前田 ものさしとなる「尺度」が絶対的に必要だと思います。深さのエンゲージメントを測る指標、深さの物差しのようなものがこれまではなかった。尺度ができ、深さが重要だとみんながいっせいに言い始めたら、広告やクリエイティブのつくり方も変わると思います。だからと言って幅の指標がなくなるわけではありません。コンテンツに愛着を持つ濃いファンをつくりながら、幅も取りたいというニーズは必ずあります。

徳力 私も一度、深さの指標をつくろうとしたことがあるのですが、うまくいかなかった経験があります。

前田 指標をつくるためには必要なことが2つあって、ひとつは本当に深さを持っているプラットフォームが旗を振るということ。もうひとつはプラットフォームだけでなく、みんなで旗を振る、ということ。

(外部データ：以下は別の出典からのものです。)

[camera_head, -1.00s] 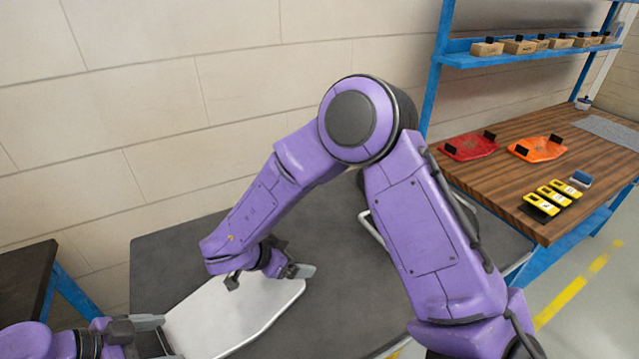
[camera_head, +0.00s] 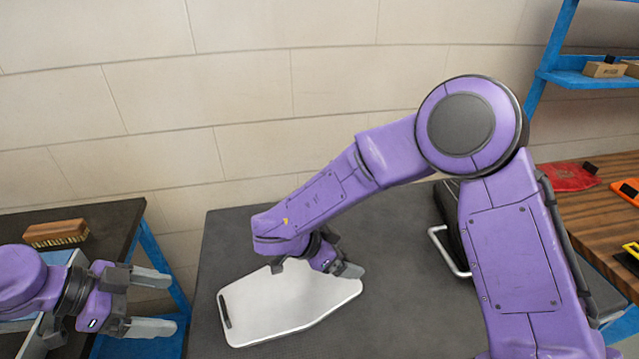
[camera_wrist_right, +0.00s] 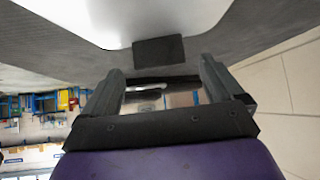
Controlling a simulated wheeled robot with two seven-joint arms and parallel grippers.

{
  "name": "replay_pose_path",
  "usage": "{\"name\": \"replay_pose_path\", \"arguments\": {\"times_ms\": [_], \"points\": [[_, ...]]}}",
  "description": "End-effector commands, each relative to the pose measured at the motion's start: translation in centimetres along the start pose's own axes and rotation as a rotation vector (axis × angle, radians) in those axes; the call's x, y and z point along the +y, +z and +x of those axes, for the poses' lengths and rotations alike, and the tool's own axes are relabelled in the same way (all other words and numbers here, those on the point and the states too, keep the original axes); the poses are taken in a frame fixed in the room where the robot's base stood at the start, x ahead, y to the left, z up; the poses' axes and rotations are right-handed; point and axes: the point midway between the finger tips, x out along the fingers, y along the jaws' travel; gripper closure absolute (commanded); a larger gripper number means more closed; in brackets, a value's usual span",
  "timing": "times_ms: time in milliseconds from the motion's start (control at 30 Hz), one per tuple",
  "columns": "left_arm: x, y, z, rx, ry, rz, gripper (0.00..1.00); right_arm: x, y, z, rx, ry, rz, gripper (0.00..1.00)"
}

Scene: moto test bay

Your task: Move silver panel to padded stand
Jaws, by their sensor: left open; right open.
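The silver panel (camera_head: 290,310) lies flat on a dark grey tabletop (camera_head: 400,320), with a black strip along its left end. My right gripper (camera_head: 313,267) is open at the panel's far right edge. In the right wrist view, the panel (camera_wrist_right: 130,15) is beyond the open right fingers (camera_wrist_right: 160,82), and a dark block (camera_wrist_right: 158,51) at its edge lies between their lines. I cannot tell whether they touch. My left gripper (camera_head: 172,303) is open and empty, left of the panel and apart from it. I cannot pick out the padded stand with certainty.
A black case-like object with a silver handle (camera_head: 446,250) is behind my right arm, mostly hidden. A dark bench at left holds a brown brush (camera_head: 57,233). A wooden bench (camera_head: 610,220) with a red part (camera_head: 570,176) stands at right. A wall closes the back.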

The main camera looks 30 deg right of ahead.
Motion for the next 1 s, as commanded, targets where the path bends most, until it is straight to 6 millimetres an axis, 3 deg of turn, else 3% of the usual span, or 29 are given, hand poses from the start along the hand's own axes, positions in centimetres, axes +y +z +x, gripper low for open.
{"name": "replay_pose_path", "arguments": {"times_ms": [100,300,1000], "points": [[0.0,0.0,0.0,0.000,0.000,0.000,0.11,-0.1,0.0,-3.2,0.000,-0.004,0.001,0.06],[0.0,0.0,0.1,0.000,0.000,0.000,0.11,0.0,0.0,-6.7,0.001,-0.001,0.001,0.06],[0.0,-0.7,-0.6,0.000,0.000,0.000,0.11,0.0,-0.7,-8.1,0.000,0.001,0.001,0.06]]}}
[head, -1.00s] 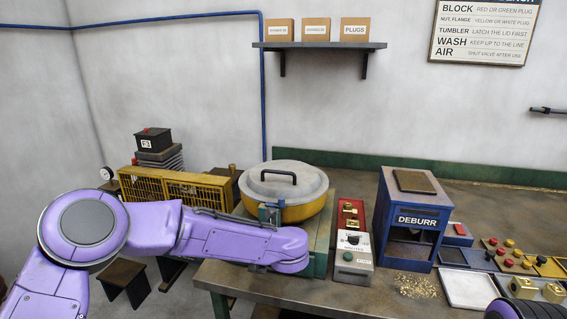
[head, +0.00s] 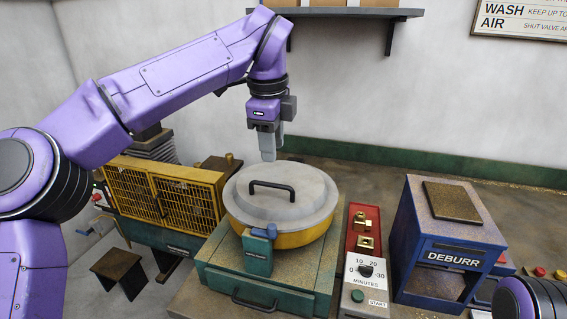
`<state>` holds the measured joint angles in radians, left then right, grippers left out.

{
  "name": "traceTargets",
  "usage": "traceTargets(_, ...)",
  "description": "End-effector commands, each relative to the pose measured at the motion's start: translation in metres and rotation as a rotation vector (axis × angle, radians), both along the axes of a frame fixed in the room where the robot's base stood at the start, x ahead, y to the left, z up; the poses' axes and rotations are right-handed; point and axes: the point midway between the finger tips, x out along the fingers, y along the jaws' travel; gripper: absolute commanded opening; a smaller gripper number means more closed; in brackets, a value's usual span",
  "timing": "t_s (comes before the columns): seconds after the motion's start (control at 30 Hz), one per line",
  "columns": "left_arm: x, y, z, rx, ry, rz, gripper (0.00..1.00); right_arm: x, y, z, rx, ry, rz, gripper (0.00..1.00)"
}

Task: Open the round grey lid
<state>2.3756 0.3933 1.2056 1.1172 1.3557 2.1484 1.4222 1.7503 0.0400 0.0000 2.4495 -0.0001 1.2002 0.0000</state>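The round grey lid (head: 305,192) lies flat on the yellow bowl (head: 292,238) of the tumbler and looks closed. A black bar handle (head: 272,187) arches over its top. At the front rim is a blue latch piece (head: 262,233) above a green block (head: 257,258); I cannot tell if it is fastened. My left gripper (head: 268,158) points down above the back of the lid, behind the handle in the picture, and appears apart from it. Its grey fingers overlap side-on, so their gap is unclear. Nothing shows in them. My right gripper is out of view.
The tumbler stands on a green base (head: 210,281). Right of it are a red and grey timer panel (head: 352,281) and the blue DEBURR box (head: 446,257). A yellow mesh guard (head: 160,193) stands left. A shelf (head: 345,12) hangs above, near my left arm.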

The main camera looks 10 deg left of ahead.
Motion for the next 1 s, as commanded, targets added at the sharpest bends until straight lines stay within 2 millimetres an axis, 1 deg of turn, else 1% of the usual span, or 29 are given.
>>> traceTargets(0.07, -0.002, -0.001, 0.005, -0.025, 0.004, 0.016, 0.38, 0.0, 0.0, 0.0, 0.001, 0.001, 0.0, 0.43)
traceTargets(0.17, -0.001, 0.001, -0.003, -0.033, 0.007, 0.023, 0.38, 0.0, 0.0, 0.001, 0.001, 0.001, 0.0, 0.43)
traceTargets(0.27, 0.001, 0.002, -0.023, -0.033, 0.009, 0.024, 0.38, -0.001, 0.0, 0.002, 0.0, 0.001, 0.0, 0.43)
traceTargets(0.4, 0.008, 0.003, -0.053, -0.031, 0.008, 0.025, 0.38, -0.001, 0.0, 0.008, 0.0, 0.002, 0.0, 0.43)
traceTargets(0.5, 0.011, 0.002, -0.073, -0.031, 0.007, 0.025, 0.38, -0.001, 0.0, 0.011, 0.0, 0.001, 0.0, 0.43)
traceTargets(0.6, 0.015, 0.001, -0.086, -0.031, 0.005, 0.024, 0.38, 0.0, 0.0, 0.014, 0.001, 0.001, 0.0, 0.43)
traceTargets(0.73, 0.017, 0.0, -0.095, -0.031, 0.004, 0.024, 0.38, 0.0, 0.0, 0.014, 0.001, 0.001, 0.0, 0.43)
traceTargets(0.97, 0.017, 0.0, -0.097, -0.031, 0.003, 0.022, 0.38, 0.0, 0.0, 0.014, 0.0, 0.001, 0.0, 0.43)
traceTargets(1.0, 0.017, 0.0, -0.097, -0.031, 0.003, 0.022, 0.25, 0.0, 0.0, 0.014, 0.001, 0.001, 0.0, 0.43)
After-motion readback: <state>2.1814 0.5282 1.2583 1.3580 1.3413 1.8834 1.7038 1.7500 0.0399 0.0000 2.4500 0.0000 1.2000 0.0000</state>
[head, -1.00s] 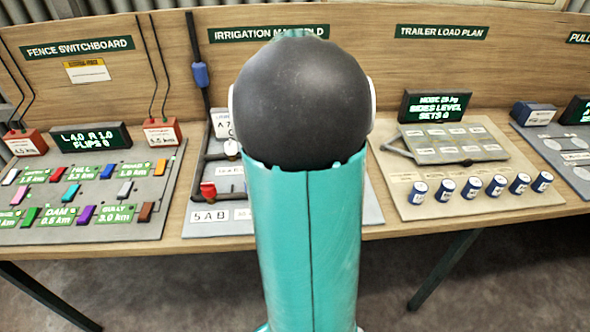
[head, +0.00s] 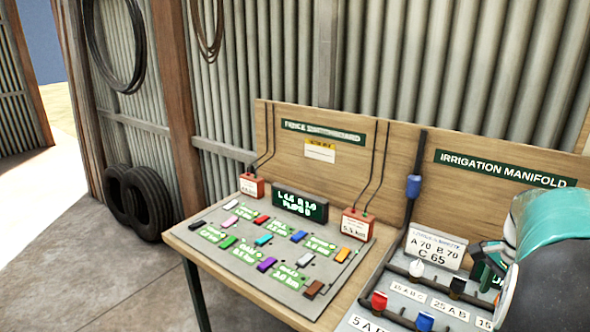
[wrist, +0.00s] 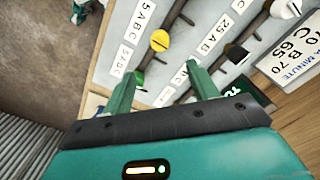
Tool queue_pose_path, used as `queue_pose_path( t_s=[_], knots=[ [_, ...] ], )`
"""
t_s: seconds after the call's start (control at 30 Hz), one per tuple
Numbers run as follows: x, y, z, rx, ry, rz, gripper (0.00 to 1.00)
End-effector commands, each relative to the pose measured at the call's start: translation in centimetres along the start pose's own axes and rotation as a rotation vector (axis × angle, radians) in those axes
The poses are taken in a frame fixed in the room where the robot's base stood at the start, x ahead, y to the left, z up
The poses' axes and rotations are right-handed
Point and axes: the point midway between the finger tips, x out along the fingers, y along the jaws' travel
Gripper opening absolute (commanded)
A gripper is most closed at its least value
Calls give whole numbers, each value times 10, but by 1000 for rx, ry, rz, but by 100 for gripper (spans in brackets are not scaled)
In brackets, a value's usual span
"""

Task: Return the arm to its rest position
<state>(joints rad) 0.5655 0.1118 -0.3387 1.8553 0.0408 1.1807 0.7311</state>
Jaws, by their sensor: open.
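My gripper (wrist: 162,72) shows in the wrist view with its two green fingers spread apart and nothing between them. It is over the irrigation manifold board (wrist: 108,72), whose label strips and a yellow knob (wrist: 159,40) lie beyond the fingertips. In the head view my arm's teal and black link fills the lower right corner and covers part of the irrigation manifold.
The fence switchboard (head: 225,268) with coloured switches lies on the wooden bench, left of the manifold. Red (head: 379,300) and blue (head: 425,321) valve knobs stand on the manifold. Tyres (head: 150,203) lean against the corrugated wall. The concrete floor at left is clear.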

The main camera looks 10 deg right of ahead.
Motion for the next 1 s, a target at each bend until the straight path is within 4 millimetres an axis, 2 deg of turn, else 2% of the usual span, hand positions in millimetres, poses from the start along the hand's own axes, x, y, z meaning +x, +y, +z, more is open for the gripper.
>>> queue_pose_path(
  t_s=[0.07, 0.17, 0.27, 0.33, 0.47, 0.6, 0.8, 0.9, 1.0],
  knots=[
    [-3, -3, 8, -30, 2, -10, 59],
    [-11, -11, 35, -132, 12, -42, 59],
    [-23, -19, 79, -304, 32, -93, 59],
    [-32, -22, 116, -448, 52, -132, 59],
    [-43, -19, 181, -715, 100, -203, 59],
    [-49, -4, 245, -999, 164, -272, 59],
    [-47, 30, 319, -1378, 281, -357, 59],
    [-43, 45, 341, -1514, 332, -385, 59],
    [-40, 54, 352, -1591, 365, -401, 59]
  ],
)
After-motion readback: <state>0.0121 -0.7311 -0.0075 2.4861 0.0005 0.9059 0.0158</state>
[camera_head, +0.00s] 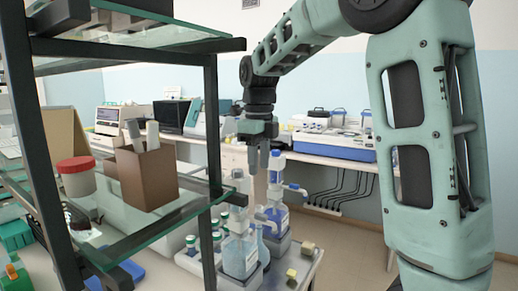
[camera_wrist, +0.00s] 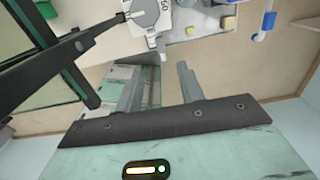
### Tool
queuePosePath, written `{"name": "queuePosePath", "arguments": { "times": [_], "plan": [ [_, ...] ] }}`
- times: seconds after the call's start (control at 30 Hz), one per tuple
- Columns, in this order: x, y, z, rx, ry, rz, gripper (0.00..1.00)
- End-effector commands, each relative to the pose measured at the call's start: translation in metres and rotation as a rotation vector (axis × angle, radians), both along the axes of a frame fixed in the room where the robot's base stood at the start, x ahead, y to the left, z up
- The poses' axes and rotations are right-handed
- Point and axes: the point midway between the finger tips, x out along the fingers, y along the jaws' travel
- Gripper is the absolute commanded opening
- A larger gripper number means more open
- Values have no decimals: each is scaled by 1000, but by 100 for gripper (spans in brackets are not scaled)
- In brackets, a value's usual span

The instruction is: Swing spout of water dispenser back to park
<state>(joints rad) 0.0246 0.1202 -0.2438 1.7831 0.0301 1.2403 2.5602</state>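Two bottle-shaped dispensers stand low on a trolley in the head view. The nearer one, with a clear body and pale label (camera_head: 240,256), stands left of the other, which has a blue-and-white top (camera_head: 276,168) and a blue side spout (camera_head: 297,189). I cannot tell from labels which is the water dispenser. My gripper (camera_head: 259,160) points down above them, open and empty. In the wrist view my gripper (camera_wrist: 160,68) has its fingers apart. A grey-white dispenser top (camera_wrist: 146,12) lies beyond them, with its short spout (camera_wrist: 160,46) near the gap, apparently not held. A blue spout (camera_wrist: 265,27) is farther right.
A black-framed glass shelf (camera_head: 150,235) stands close on the left, bearing a brown box (camera_head: 147,178) and a red-lidded jar (camera_head: 76,178). Small bottles and yellow blocks (camera_head: 308,248) share the trolley. A bench with instruments (camera_head: 335,145) runs behind.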

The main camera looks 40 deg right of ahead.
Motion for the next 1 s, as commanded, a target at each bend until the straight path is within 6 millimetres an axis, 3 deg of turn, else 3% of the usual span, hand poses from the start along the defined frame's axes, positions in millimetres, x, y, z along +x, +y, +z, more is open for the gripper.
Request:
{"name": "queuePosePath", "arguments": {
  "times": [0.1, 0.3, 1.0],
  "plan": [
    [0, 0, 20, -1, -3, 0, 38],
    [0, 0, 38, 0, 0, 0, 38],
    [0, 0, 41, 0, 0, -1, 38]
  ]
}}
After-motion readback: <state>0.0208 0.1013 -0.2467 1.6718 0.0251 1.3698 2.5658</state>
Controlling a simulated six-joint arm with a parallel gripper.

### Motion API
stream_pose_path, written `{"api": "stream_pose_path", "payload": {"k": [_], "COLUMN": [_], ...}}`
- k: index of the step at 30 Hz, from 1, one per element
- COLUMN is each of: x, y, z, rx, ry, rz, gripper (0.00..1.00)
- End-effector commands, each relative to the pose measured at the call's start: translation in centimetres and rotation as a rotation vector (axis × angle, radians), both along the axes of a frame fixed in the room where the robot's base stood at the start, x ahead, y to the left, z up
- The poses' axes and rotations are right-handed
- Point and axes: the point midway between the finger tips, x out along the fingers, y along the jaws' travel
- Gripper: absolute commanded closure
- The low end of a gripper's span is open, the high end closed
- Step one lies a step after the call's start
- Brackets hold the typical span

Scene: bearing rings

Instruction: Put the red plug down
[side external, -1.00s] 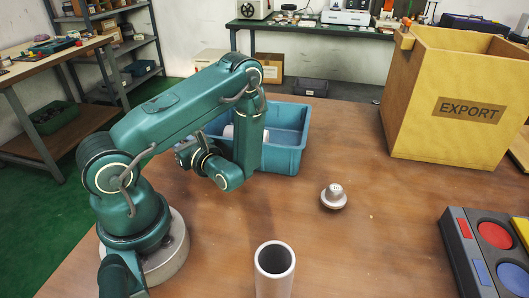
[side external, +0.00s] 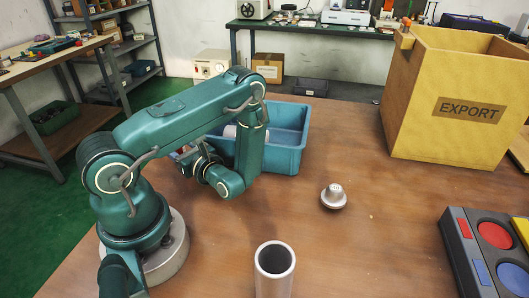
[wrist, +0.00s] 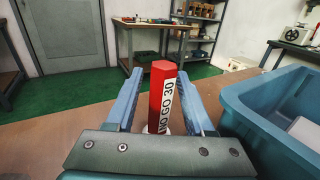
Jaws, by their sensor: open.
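The red plug (wrist: 162,92) is a six-sided red handle with a white label reading "NO GO 30". In the wrist view it stands between the two blue fingers of my gripper (wrist: 158,76), with a gap on each side. My gripper is open. The plug's lower end is mostly hidden behind the gripper body; a pale part shows at its foot. In the side view my gripper is left of the blue bin, partly hidden by my wrist, and the plug cannot be made out clearly.
The blue bin (side external: 290,160) is close beside my gripper, on the right in the wrist view (wrist: 245,112). A grey knobbed part (side external: 334,197), an upright grey tube (side external: 275,270), a yellow EXPORT box (side external: 430,130) and a button panel (side external: 462,250) stand on the table.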

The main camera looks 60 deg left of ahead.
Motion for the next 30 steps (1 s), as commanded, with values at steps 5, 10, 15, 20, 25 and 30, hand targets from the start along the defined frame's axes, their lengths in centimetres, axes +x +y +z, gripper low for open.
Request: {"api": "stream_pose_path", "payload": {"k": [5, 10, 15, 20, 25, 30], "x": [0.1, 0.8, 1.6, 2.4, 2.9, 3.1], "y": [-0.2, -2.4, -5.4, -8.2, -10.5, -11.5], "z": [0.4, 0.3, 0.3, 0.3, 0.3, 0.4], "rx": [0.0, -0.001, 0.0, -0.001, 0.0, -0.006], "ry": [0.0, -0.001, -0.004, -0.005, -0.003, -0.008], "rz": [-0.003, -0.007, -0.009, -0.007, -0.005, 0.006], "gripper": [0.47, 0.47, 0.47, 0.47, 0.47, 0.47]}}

 SHOWROOMが深さの指標を使って、こんな成功事例を生みましたと言えば、たぶんほかの深さを持っているメディアも同じことを始めると思うんですよね。それが組み合わさり拡大していけば、だんだんと広告主の価値観や行動も変わっていくのかなと思います。現在の広告市場ではエンゲージメントが重要視されていますが、そのために何をすべきかが分からずに悩んでいる状況はあるかと思います。

徳力 広告会社にとっても必要ですよね。

前田 そうです。広告会社はクライアントの幸せを考え、ひいては生活者の幸せにもコミットしているわけですから。今、流れている広告のすべてが本当に生活者の幸せにつながるのか。深さが測定できるようになれば、そういった発想がもっとクリエイター側に植え込まれるようになり、広告のつくり方自体変わるかもしれません。